The school's administrators say that they have to charge this much to attract instructors with real-world experience, to afford the tools necessary to train students in the digital age, and to replace the shrinking pool of federal loans they can use to offset tuition costs. As well, they point out that the steep cost only increases the pressure placed on them to properly train and place students. The government makes sure students are getting their money's worth, or the school loses accreditation. The parents writing the checks make sure their kids are getting placed, or there's hell to pay. The other students make sure everyone's classwork is remarkable, lest the school lose its reputation and makes its degree less prestigious. And the agencies that hire its graduates no longer have the resources to train their own, so they rely on schools such Creative Circus to churn out cogs that fit their machine.

Alumni form perhaps the most demanding group of overseers in the Creative Circus social network.
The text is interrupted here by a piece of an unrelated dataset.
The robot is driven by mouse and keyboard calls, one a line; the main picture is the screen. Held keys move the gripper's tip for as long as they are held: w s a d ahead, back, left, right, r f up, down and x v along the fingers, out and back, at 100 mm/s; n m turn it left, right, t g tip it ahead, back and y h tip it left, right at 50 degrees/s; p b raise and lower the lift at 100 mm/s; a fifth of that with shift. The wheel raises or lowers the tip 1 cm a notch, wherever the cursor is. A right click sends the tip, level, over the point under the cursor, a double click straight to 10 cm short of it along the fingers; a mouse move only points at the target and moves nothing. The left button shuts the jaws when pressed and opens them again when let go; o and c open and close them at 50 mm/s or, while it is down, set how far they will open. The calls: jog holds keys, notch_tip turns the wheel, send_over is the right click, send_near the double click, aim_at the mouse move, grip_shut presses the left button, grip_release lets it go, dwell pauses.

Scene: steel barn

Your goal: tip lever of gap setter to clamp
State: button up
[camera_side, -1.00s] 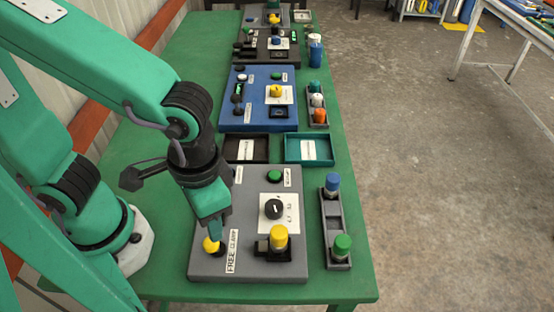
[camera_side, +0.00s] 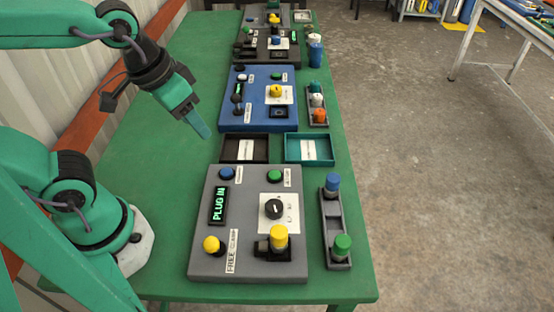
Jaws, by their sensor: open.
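The grey front panel (camera_side: 205,268) has a lever with a yellow ball knob (camera_side: 211,244) at its near left corner. A label (camera_side: 232,251) reading FREE and CLAMP runs beside the lever. The knob leans left of its dark base; which marked end it matches I cannot tell. A green-lit display (camera_side: 219,205) on the panel reads PLUG IN. My gripper (camera_side: 198,125) is open and empty, raised above the table beyond the panel and well apart from the lever.
The panel also carries a blue button (camera_side: 227,174), a green button (camera_side: 275,176), a black dial (camera_side: 274,209) and a yellow-capped plug (camera_side: 279,237). A rack (camera_side: 333,219) stands to its right. Black (camera_side: 229,149) and teal (camera_side: 329,150) trays and a blue panel (camera_side: 243,123) lie beyond.

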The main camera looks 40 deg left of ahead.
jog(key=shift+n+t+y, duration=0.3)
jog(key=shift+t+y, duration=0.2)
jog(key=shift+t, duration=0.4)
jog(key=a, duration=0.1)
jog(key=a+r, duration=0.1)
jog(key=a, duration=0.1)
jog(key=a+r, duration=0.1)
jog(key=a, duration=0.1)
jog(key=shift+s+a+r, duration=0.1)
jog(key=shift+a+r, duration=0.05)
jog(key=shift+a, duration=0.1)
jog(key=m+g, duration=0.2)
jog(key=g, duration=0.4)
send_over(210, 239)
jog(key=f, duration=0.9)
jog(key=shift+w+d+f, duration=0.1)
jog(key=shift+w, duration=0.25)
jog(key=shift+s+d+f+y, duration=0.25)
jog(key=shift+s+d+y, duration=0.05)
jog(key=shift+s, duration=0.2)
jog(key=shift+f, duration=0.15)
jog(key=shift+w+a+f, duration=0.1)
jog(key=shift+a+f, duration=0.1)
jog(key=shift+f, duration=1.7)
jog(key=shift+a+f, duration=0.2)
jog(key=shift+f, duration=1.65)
They keep in contact with teachers and administrators, telling them the mistakes they're seeing in new employees, and how they'd better correct that in the next set of graduates.

After all, this is "for better and for worse," Haan says, "an extended family. Past grads keep in contact with current students through social media, through visits to the school, and sometimes just by letting them crash on their couch during recruiting visits to New York, L.A., anywhere in between."

"This is a grad school," says associate director Shannon Cobourn, "and at least half of what you learn in grad school is from your peers."

Those peers have few characteristics that bond them besides their profession and the time they spent at Creative Circus. Its students come from all walks, and they often are drawn to the school because it's a way to not only get a job in a creative endeavor, but also find themselves in the process. The Circus has taken in law students, PHDs, kids out of high school, kids out of the military, geologists, electricians, and Mormons. To get in they must show they have some sort of creative competency, but they don't have to show a portfolio because they're coming there to develop one. Some get in because of graphic design ability, some because they can draw or paint or sculpt. One person got in because he wrote a really great song about the woman who broke his heart.

"All we look for," Haan says, "is a lot of passion."

Which sounds like some thing Don Draper would say.